* [DIRECTION]
Retype all the entries word for word, but omit the pictures.

Robot state and action records:

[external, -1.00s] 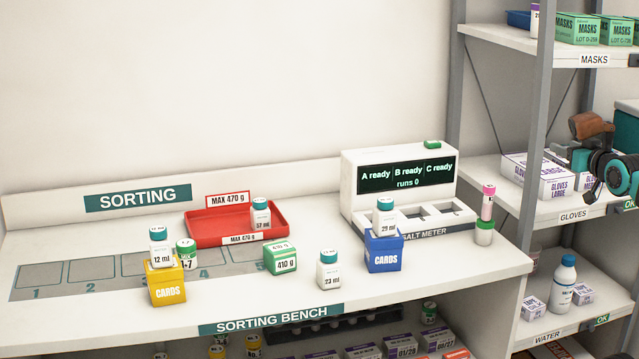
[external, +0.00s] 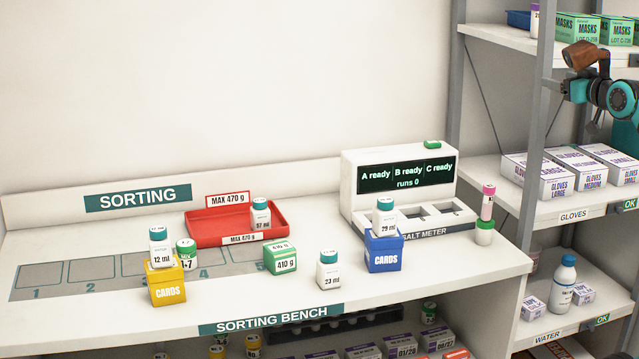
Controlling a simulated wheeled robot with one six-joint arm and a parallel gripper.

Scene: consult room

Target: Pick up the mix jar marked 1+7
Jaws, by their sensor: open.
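The mix jar marked 1+7 (external: 187,254) is a small white jar with a green cap and a green band. It stands upright on the sorting bench, left of centre. The yellow CARDS box (external: 168,286) and a teal-capped 12 ml bottle (external: 159,255) on that box stand in front of its left side and hide part of it. My gripper (external: 574,72) is at the right edge, up by the shelf rack, far to the right of the jar. It holds nothing that I can see, and its fingertips are hard to make out.
A red tray (external: 205,239) with a 57 ml bottle stands behind the jar. A green 410 g box (external: 280,258), a 23 ml bottle (external: 328,270), a blue CARDS box (external: 385,254) and the salt meter (external: 357,205) stand to the right. Numbered squares mark the left of the bench.

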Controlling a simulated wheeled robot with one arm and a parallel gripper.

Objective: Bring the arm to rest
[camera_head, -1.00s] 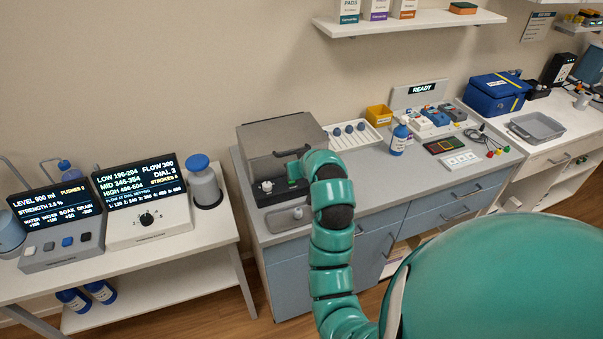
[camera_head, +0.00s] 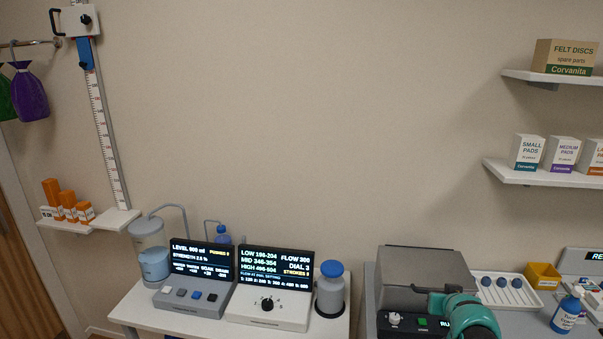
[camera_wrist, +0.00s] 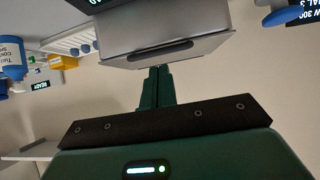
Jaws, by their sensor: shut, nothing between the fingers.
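My teal arm (camera_head: 470,312) shows at the bottom right of the head view, in front of a grey lidded machine (camera_head: 425,275). My gripper's fingers are not clearly seen there. In the wrist view my gripper (camera_wrist: 157,72) has its green fingers together, with nothing between them. The fingertips point toward the grey machine (camera_wrist: 165,40), with its dark handle slot just beyond them. Whether they touch it I cannot tell.
A white table holds a control console (camera_head: 195,290), a dial unit (camera_head: 267,308) and a blue-capped grey canister (camera_head: 330,290). Right of the machine are a white tray (camera_head: 500,290), yellow bin (camera_head: 543,275) and blue-and-white bottle (camera_head: 567,312). Shelves hang above.

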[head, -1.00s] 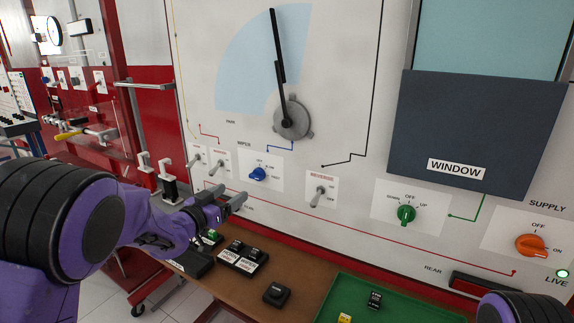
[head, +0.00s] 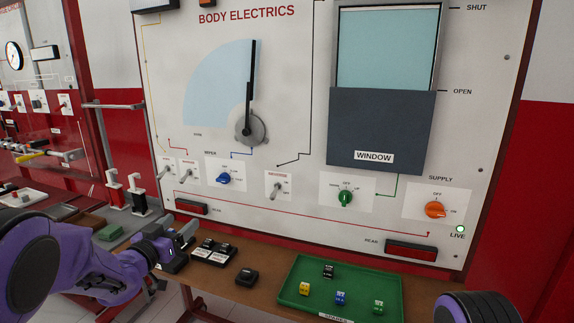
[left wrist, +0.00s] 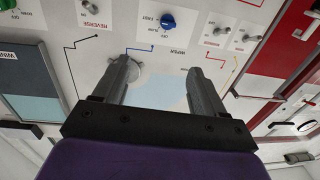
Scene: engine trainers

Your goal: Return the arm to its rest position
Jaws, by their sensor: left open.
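My left arm comes in from the lower left, purple and black. My left gripper (head: 184,237) is at the lower left, in front of the bench and below the row of switches. In the left wrist view its two grey fingers (left wrist: 162,75) are spread apart with nothing between them, and the panel shows upside down beyond them. Part of my right arm (head: 465,308) shows at the bottom right edge. Its gripper is out of the picture.
A large white panel (head: 300,120) with a wiper, knobs and switches stands behind the bench (head: 225,282). A green tray (head: 295,268) holds small coloured blocks. Black switch blocks (head: 247,276) lie left of it. A red-framed trainer (head: 105,150) stands at the far left.

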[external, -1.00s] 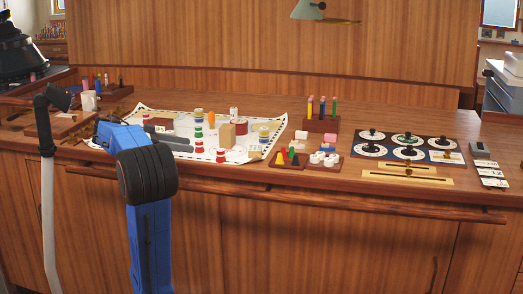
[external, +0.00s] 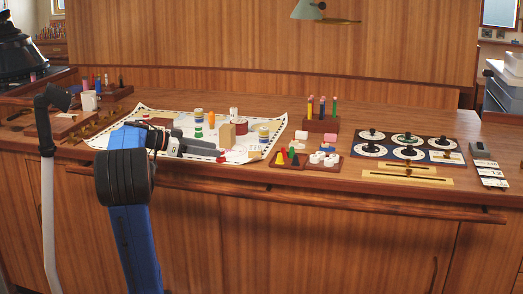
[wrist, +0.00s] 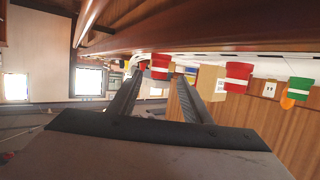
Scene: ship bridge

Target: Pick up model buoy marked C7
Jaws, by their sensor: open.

* [FULL OUTPUT]
[external, -1.00s] 
[external, +0.00s] 
Controlling a simulated wheeled robot with one six-joint arm and a parallel gripper.

Scene: consult room

Target: Pick up the mix jar marked 1+7
Jaws, by their sensor: open.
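The mix jar marked 1+7 (external: 187,254) is a small white jar with a green cap and a green band. It stands upright on the sorting bench, left of centre. The yellow CARDS box (external: 168,286) and a teal-capped 12 ml bottle (external: 159,255) on that box stand in front of its left side and hide part of it. My gripper (external: 574,72) is at the right edge, up by the shelf rack, far to the right of the jar. It holds nothing that I can see, and its fingertips are hard to make out.
A red tray (external: 205,239) with a 57 ml bottle stands behind the jar. A green 410 g box (external: 280,258), a 23 ml bottle (external: 328,270), a blue CARDS box (external: 385,254) and the salt meter (external: 357,205) stand to the right. Numbered squares mark the left of the bench.

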Controlling a simulated wheeled robot with one arm and a parallel gripper.

Objective: Bring the arm to rest
[camera_head, -1.00s] 
[camera_head, +0.00s] 
[camera_wrist, +0.00s] 
Jaws, by their sensor: shut, nothing between the fingers.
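My teal arm (camera_head: 470,312) shows at the bottom right of the head view, in front of a grey lidded machine (camera_head: 425,275). My gripper's fingers are not clearly seen there. In the wrist view my gripper (camera_wrist: 157,72) has its green fingers together, with nothing between them. The fingertips point toward the grey machine (camera_wrist: 165,40), with its dark handle slot just beyond them. Whether they touch it I cannot tell.
A white table holds a control console (camera_head: 195,290), a dial unit (camera_head: 267,308) and a blue-capped grey canister (camera_head: 330,290). Right of the machine are a white tray (camera_head: 500,290), yellow bin (camera_head: 543,275) and blue-and-white bottle (camera_head: 567,312). Shelves hang above.

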[head, -1.00s] 
[head, +0.00s] 
[left wrist, +0.00s] 
Scene: engine trainers

Your goal: Return the arm to its rest position
Jaws, by their sensor: left open.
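My left arm comes in from the lower left, purple and black. My left gripper (head: 184,237) is at the lower left, in front of the bench and below the row of switches. In the left wrist view its two grey fingers (left wrist: 162,75) are spread apart with nothing between them, and the panel shows upside down beyond them. Part of my right arm (head: 465,308) shows at the bottom right edge. Its gripper is out of the picture.
A large white panel (head: 300,120) with a wiper, knobs and switches stands behind the bench (head: 225,282). A green tray (head: 295,268) holds small coloured blocks. Black switch blocks (head: 247,276) lie left of it. A red-framed trainer (head: 105,150) stands at the far left.

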[external, -1.00s] 
[external, +0.00s] 
[wrist, +0.00s] 
Scene: ship bridge

Target: Pick up model buoy marked C7
Jaws, by their sensor: open.

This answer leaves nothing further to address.